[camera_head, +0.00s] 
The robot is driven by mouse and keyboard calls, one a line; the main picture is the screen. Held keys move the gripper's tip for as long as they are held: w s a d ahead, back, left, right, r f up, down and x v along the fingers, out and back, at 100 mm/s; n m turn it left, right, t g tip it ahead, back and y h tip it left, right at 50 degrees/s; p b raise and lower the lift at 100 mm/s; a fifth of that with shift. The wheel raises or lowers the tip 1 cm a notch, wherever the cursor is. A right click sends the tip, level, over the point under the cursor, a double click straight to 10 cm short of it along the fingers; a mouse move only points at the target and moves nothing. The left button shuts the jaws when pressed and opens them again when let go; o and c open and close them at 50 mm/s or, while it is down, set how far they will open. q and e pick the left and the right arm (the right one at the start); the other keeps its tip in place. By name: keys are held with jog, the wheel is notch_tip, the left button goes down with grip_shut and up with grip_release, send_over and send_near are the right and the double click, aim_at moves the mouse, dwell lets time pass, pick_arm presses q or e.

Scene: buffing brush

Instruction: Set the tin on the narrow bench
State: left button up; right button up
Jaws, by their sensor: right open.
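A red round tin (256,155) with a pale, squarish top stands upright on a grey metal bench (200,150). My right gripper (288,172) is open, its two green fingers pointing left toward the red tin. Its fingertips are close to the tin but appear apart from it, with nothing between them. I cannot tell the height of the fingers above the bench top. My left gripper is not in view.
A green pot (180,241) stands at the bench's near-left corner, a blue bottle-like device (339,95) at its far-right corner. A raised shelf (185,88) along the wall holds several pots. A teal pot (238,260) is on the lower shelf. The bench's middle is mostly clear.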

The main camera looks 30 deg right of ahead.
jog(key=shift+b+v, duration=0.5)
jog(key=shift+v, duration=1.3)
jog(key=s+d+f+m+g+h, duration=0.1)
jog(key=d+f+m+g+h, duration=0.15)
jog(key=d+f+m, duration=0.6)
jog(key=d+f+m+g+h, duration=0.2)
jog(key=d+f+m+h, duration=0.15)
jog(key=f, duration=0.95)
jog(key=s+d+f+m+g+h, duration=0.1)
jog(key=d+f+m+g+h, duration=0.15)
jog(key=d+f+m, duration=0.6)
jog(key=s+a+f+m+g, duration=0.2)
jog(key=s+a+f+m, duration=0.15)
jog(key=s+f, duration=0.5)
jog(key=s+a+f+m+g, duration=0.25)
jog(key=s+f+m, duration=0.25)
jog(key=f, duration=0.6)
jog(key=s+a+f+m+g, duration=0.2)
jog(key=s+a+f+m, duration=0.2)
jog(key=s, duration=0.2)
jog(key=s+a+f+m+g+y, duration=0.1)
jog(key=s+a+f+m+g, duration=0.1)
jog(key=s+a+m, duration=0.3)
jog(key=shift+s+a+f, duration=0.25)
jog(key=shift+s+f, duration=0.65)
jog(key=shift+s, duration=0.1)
++++++++
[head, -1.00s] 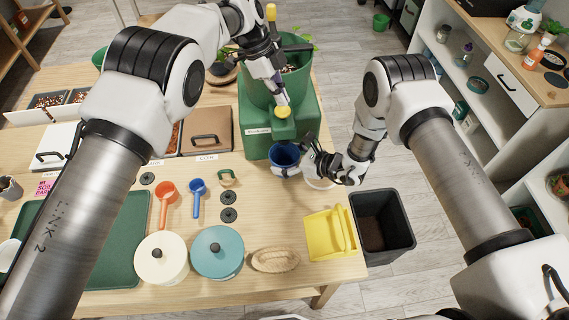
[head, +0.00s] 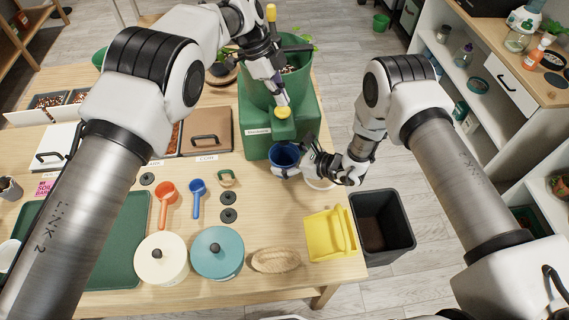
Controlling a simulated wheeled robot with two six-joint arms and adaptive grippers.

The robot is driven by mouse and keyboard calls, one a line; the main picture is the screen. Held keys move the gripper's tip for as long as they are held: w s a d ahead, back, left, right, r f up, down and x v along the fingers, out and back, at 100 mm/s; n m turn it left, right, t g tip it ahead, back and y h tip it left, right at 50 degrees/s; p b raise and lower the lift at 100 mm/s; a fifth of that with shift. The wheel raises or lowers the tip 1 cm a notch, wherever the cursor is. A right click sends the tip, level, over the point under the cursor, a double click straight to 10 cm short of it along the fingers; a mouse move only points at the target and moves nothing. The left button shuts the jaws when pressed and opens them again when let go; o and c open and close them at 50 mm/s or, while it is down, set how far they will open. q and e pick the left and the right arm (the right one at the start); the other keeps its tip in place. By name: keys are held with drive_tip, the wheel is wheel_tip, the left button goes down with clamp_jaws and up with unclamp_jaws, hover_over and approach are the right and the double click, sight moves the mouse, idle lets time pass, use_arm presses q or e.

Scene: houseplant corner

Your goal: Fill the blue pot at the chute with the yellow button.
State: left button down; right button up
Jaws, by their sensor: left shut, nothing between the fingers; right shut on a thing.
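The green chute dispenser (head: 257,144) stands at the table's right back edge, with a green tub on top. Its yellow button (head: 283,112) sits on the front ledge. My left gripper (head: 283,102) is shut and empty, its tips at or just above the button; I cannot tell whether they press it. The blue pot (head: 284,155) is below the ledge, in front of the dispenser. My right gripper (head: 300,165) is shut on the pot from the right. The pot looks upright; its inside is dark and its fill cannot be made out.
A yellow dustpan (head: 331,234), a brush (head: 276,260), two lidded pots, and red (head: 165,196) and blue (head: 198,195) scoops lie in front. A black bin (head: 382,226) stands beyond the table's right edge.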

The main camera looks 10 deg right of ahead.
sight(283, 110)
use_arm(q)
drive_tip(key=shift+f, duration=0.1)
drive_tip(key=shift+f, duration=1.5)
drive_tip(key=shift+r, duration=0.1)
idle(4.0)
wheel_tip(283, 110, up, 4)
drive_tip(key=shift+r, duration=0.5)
++++++++
What you are asked to do:
Print, from the entries above, the line with "Instruction: Set the tin on the narrow bench", the line with "State: left button up; right button up" and all lines between them, exactly and with nothing else.

Answer for this exercise:
Instruction: Set the tin on the narrow bench
State: left button up; right button up

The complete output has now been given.